The real estate market and the student housing market in particular offer savvy investors the opportunity to earn a sizable income stream. However, before you rush out to invest in REITs, here are some handy tips for making more confident student housing REIT investments.
There are different types of real estate investment trusts and they can own various real estate assets. Before you invest in any particular trust, ensure that they offer shares in the property sectors you are interested in.
There are different types of real estate properties and also different types of student housing. Some may prove to be a more profitable investment than others. Have a look at our analytics strategies to unlock profitable student housing investment opportunities.
If you are new to investing, we advise that you start responsibly, and start small. Your investments should always align with your finances. You can always scale up your student housing investments at a later date, once you have gained more experience and knowledge about the student accommodation sector.
Speak to your financial consultant about student housing REITs. Let them guide you in the process, and ask them any questions you have about fees, tax implications, etc. Speak to real estate experts in the student accommodation industry to learn more about its general profitability.
Leverage data through reputable data analytics providers like College House to empower your decisions.

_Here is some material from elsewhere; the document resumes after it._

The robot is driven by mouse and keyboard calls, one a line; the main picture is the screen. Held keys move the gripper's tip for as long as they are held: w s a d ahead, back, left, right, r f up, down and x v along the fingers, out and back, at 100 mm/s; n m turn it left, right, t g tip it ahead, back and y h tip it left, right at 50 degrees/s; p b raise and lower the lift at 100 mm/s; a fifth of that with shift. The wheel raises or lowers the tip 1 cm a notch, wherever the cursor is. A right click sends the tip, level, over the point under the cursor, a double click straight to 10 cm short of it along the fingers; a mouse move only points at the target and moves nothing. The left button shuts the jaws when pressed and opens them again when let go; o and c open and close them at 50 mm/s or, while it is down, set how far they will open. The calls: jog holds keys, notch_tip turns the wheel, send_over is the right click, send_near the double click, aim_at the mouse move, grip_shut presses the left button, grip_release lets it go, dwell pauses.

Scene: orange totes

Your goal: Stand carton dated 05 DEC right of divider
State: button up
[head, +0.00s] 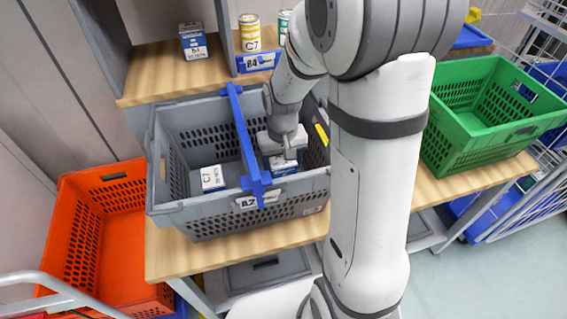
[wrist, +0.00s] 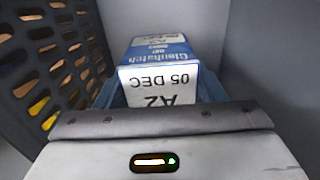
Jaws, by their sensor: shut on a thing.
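The blue and white carton (wrist: 160,62) shows "05 DEC" and "A2" upside down on its label in the wrist view. My gripper (head: 284,154) is shut on it, with a finger at each side. In the head view the carton (head: 284,167) is partly hidden under my gripper. Both are inside the grey tote (head: 228,222) marked A2, right of the blue divider (head: 243,135). I cannot tell whether the carton touches the tote floor.
A carton marked C7 (head: 212,178) stands left of the divider. An orange tote (head: 110,240) is at the left, a green tote (head: 490,115) at the right. A blue carton (head: 193,42) and a yellow can (head: 250,32) stand on the shelf behind.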

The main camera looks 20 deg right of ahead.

Choose a company that is very familiar with student housing investment. REITs that focus exclusively on student housing, rather than a mix of commercial real estate, will probably have more student housing investment opportunities to choose from.
They will also have more of the expertise that comes from experience in student accommodation investments.
Check their history of investing in real estate, especially in student housing. Check their credentials and track record, too. How long have they been doing this and how well have their assets performed?
You can increase your knowledge about the evolving student housing landscape, with our top highlights of the December 2024 national student housing report.
Investment advisors often recommend diversification. A diverse portfolio will give you more potential rewards and mitigate investing’s inherent risks. If you choose to invest in student housing REITs exclusively, you can diversify within that asset class too, with different student housing property types.
Our research indicates that purpose-built student accommodation is trending now and will continue to be highly sought after in the future. However, all student housing types have unique benefits, and that means they can all be potentially profitable investments.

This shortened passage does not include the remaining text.